— Start of DATA SUPPLIED —
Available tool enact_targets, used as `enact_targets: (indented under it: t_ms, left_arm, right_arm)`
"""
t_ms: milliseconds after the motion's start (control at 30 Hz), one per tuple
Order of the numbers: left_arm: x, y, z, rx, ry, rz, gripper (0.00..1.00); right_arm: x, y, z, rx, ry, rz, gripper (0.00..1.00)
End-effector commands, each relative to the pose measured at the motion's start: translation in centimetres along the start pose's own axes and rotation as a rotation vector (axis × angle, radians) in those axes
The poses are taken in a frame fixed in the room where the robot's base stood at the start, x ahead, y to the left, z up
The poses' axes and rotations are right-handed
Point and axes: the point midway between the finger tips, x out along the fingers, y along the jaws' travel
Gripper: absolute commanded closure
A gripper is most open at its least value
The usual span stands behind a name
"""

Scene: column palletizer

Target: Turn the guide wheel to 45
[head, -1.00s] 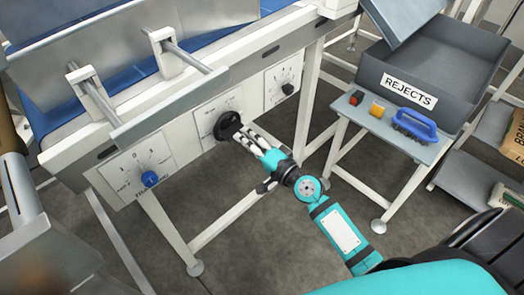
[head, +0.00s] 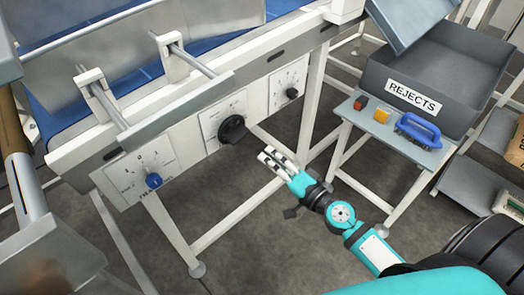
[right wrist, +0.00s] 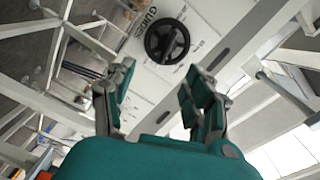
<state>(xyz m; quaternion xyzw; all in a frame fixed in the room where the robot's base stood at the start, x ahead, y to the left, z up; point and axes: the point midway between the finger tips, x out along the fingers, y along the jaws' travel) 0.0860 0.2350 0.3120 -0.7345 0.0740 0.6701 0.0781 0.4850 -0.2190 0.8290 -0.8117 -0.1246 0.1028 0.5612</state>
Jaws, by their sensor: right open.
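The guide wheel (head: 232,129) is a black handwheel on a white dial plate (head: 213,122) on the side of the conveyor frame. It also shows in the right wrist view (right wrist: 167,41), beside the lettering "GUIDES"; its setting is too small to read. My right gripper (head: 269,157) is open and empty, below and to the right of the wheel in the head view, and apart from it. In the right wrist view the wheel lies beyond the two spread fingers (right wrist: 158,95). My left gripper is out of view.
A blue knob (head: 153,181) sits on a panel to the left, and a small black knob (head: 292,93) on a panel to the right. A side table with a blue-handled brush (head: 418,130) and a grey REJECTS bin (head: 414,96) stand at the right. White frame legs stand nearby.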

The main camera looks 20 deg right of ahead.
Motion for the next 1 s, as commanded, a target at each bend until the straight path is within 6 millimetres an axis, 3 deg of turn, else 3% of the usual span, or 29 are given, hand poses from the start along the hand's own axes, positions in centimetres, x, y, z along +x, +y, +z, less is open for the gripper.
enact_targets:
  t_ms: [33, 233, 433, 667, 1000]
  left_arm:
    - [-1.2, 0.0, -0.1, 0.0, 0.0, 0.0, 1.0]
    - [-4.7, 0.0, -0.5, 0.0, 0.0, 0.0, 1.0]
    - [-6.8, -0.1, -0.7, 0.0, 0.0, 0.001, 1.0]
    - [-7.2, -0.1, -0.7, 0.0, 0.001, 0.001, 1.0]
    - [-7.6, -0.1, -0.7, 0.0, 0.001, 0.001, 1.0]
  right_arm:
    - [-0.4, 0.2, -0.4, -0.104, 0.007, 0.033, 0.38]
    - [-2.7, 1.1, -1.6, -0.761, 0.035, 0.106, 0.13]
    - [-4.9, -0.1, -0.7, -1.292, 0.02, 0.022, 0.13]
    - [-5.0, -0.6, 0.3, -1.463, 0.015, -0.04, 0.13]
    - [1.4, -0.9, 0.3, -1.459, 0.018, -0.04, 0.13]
— End of DATA SUPPLIED —
— Start of DATA SUPPLIED —
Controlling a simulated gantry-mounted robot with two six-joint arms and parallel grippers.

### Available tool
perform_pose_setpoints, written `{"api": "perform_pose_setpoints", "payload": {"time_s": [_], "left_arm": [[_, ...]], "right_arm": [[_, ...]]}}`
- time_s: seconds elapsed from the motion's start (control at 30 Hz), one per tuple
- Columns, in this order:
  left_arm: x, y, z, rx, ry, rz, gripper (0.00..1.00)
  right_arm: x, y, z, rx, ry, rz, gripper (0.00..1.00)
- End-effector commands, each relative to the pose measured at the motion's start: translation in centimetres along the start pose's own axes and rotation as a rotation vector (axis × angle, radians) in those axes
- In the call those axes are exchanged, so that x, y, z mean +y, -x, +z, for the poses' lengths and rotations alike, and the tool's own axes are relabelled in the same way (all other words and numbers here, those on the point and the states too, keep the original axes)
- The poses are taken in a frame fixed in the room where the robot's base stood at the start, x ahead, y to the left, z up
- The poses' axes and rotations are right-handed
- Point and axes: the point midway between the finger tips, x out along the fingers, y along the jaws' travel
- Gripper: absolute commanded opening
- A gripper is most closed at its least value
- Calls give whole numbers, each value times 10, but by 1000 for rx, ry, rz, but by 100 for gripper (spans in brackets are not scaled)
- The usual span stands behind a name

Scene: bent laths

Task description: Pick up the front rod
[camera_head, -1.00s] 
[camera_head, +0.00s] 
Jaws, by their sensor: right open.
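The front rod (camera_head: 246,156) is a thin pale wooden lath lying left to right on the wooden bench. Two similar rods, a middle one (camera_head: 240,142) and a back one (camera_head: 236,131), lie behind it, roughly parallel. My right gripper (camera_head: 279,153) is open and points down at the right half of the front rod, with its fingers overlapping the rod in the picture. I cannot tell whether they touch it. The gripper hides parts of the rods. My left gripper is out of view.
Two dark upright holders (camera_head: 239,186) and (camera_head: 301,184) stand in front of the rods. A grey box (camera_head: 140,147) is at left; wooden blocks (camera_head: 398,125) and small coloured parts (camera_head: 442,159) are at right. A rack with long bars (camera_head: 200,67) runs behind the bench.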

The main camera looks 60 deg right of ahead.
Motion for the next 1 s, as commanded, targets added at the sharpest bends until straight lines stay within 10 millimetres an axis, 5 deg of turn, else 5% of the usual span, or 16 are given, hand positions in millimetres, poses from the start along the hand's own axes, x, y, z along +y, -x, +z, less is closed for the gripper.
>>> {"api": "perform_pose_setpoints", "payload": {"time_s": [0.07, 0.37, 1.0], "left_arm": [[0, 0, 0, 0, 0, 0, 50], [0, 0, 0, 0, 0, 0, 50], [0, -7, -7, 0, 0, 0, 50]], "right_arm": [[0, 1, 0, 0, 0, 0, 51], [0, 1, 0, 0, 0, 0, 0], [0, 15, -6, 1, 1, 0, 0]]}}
— End of DATA SUPPLIED —
GIVEN INSTRUCTION:
Extract each line holding the string "looks".

RESPONSE TO THIS TASK:
The main camera looks 20 deg right of ahead.
The main camera looks 60 deg right of ahead.

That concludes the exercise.